Protokoll der mündlichen Prüfung zum 1. Staatsexamen – Hessen im Februar 2018

Bei dem nachfolgenden anonymisierten Protokollen handelt es sich um eine Original-Mitschrift aus dem ersten Staatsexamen der Mündlichen Prüfung in Hessen im Februar 2018. Das Protokoll stammt aus dem Fundus des Protokollverleihs Juridicus.de.

Weggelassen wurden die Angaben zum Prüferverhalten. Die Schilderung des Falles und die Lösung beruhen ausschließlich auf der Wahrnehmung des Prüflings.
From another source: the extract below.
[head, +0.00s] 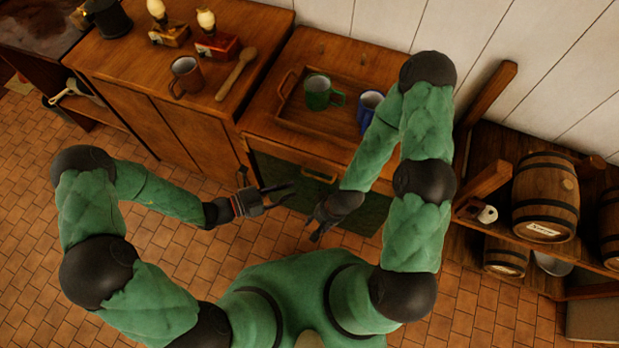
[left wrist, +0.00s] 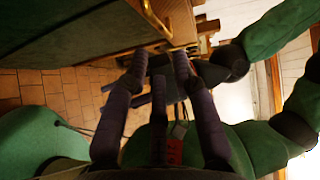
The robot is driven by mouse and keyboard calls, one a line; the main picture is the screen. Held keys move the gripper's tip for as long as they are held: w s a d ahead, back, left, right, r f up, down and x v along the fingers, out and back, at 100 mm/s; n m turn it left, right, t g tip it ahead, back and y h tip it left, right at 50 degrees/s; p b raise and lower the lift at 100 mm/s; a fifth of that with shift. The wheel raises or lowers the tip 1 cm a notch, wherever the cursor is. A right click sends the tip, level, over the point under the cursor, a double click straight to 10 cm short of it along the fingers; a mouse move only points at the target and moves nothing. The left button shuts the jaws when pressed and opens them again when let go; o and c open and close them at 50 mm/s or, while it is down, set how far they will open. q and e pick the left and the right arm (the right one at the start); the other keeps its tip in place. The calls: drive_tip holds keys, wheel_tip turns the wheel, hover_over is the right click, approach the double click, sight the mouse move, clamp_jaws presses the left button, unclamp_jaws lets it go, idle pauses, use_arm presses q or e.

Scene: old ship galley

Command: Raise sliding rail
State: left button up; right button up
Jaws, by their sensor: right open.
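No part can be singled out with certainty as the sliding rail. A wooden bar (head: 482,189) sticks out at the front of the barrel rack, and a slanted wooden post (head: 488,92) stands at its back left. My left gripper (head: 291,192) is open and empty in front of the cabinet, left of the rack and apart from it. Its spread dark fingers show in the left wrist view (left wrist: 159,64), below a brass handle. My right gripper (head: 317,232) points down near the cabinet front, open and empty. My right arm hides part of the rack's left side.
The cabinet has a brass handle (head: 319,177) and a green lower front. On top, a wooden tray (head: 297,118) holds a green mug (head: 318,94) and a blue mug (head: 368,103). Barrels (head: 545,198) fill the rack. Open tiled floor (head: 200,262) lies left.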

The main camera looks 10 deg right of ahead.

Prüfungsthemen: Öffentliches Recht

Vorpunkte der Kandidaten

Kandidat 1 2 3 4 5
Vorpunkte 5,5 6,5 7,3 6,4 4,0
Zivilrecht 7 9 8 6 7
Strafrecht 7 10 8 7 8
Öffentliches Recht 7 9 9 7 8
Endpunkte 7 9 8 7 8
Endnote 6 7 8 5 7

Zur Sache:

Prüfungsthemen: Verwaltungsrecht AT, Verwaltungsprozessrecht

Paragraphen: §§48 LVwVfG, §49 LVwVfG, §21 LVwVfG

Prüfungsgespräch: Frage-Antwort Diskussion, lässt Meldungen zu, verfolgt Zwischenthemen

Prüfungsgespräch:

Die Prüferin begann die Prüfung mit dem Vorlesen eines Falles, der die gesamte Prüfung abdecken sollte.
Es handelte sich dabei um folgenden Sachverhalt:
Der Lokalbetreiber A, der in dem Bundesland Hessen ansässig ist, möchte eine Terrasse bauen. Zu diesem Zeitpunkt hatte das Land Hessen zur Förderung der Tourismusbranche ein Gesetz erlassen. In Art. 5 wurde folgendes geregelt: Notleidende Tourismusbetriebe können für Investitionen einen Zuschuss i.H.v. 5.000€ erhalten. Der A, dessen Geschäfte nicht gut laufen, beantragt einen solchen Zuschuss. Eisverkäufer E beantragt ebenfalls einen Zuschuss beim Landratsamt, um sich einen neuen Eiswagen kaufen zu können. E und A werden von F zur Anhörung vorgeladen, da der von beiden begehrte Zuschuss nur noch einmal vergeben werden kann. A und F sind enge Freunde und so kommt es, dass der A im Rahmen der Anhörung den vollen Zuschuss i.H.v. 5.000 € bekommt und E vollständig leer ausgeht. Mit dem Zuschuss baut der A seine neue Terrasse. Inzwischen kommen dem F allerdings Bedenken auf, sodass er über eine Änderung nachdenkt.
Die Fallfrage lautete: Was kann F tun?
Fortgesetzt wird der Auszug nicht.